• Your goal:
Only the span from the line containing "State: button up" down to the line containing "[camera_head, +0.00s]" is to be printed, exactly and inclusively, with pictures omitted.

:::::

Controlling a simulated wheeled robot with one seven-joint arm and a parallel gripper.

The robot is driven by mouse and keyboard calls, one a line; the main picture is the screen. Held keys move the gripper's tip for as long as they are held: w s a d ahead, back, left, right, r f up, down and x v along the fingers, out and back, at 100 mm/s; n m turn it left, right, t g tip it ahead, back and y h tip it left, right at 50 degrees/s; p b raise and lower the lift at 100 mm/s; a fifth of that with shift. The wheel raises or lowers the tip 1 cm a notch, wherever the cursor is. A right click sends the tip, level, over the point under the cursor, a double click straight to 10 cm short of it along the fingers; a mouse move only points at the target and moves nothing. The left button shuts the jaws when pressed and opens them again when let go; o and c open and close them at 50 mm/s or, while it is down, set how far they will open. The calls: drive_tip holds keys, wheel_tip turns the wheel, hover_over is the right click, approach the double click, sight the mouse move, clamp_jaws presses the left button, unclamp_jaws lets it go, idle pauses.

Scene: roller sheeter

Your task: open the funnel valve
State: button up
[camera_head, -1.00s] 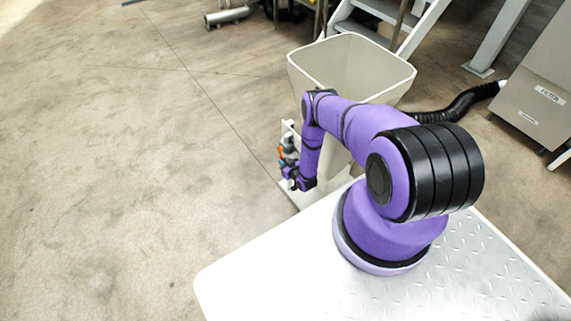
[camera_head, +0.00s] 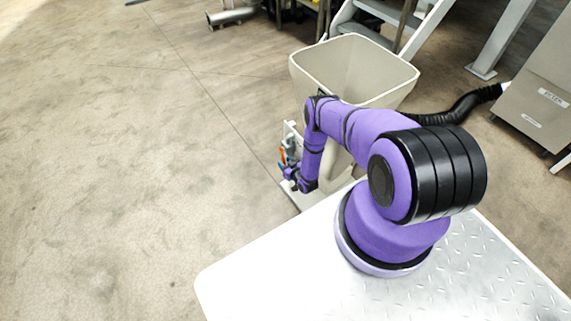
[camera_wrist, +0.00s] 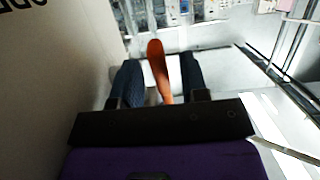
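The orange valve handle (camera_wrist: 160,72) stands between the two dark fingers of my gripper (camera_wrist: 160,82) in the wrist view. The fingers are apart, with a visible gap on each side of the handle, so they do not appear to press on it. In the head view the handle (camera_head: 282,155) is a small orange spot at the left side of the beige funnel (camera_head: 308,82). My gripper (camera_head: 286,170) is low beside it there, too small to make out its fingers. The valve body is mostly hidden.
A beige wall (camera_wrist: 50,75) runs close along the left in the wrist view. A black hose (camera_head: 462,104) runs from the funnel's right side to a beige cabinet (camera_head: 540,95). Steps (camera_head: 375,15) stand behind the funnel. The floor (camera_head: 120,170) to the left is clear.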

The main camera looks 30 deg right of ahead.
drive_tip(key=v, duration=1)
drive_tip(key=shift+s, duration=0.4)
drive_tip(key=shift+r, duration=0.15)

:::::

• Solution:
State: button up
[camera_head, -1.00s] 
[camera_head, +0.00s] 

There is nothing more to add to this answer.